A faithful transcription of all the data is required.

=== PROVIDED DATA ===

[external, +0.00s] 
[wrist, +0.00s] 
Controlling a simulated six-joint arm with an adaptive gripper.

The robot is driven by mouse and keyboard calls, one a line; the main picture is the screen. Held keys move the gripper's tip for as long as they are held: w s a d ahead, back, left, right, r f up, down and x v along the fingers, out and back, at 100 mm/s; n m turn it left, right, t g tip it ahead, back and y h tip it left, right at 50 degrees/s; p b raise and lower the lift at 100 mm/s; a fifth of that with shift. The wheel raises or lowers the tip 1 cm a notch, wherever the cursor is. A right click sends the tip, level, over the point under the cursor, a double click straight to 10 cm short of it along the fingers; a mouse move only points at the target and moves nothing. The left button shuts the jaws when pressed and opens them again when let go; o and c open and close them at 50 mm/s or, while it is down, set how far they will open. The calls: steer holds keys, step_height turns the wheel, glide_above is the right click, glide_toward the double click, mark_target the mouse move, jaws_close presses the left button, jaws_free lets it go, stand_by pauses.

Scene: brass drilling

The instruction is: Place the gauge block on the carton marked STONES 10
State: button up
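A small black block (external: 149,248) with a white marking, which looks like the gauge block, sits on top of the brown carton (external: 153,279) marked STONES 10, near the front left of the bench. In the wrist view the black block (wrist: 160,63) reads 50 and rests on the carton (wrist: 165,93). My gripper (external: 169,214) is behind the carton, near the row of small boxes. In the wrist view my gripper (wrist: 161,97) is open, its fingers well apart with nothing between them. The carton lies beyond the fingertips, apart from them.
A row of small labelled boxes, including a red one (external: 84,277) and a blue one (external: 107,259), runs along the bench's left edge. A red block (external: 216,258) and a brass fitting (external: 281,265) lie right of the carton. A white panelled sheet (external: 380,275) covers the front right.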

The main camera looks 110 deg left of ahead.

===

TASK ANSWER ▸
[external, +0.00s] 
[wrist, +0.00s] 
Controlling a simulated six-joint arm with an adaptive gripper.

The robot is driven by mouse and keyboard calls, one a line; the main picture is the screen. Held keys move the gripper's tip for as long as they are held: w s a d ahead, back, left, right, r f up, down and x v along the fingers, out and back, at 100 mm/s; n m turn it left, right, t g tip it ahead, back and y h tip it left, right at 50 degrees/s; p b raise and lower the lift at 100 mm/s; a fifth of that with shift. The wheel raises or lowers the tip 1 cm a notch, wherever the cursor is. A right click sends the tip, level, over the point under the cursor, a double click straight to 10 cm short of it along the fingers; a mouse move only points at the target and moves nothing. The left button shuts the jaws when pressed and opens them again when let go; o and c open and close them at 50 mm/s or, while it is down, set how far they will open. The calls: steer holds keys, step_height turns the wheel, glide_above is the right click, glide_toward the double click, mark_target the mouse move, jaws_close presses the left button, jaws_free lets it go, stand_by pauses.

Scene: brass drilling

The instruction is: Place the gauge block on the carton marked STONES 10
State: button up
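A small black block (external: 149,248) with a white marking, which looks like the gauge block, sits on top of the brown carton (external: 153,279) marked STONES 10, near the front left of the bench. In the wrist view the black block (wrist: 160,63) reads 50 and rests on the carton (wrist: 165,93). My gripper (external: 169,214) is behind the carton, near the row of small boxes. In the wrist view my gripper (wrist: 161,97) is open, its fingers well apart with nothing between them. The carton lies beyond the fingertips, apart from them.
A row of small labelled boxes, including a red one (external: 84,277) and a blue one (external: 107,259), runs along the bench's left edge. A red block (external: 216,258) and a brass fitting (external: 281,265) lie right of the carton. A white panelled sheet (external: 380,275) covers the front right.

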The main camera looks 110 deg left of ahead.

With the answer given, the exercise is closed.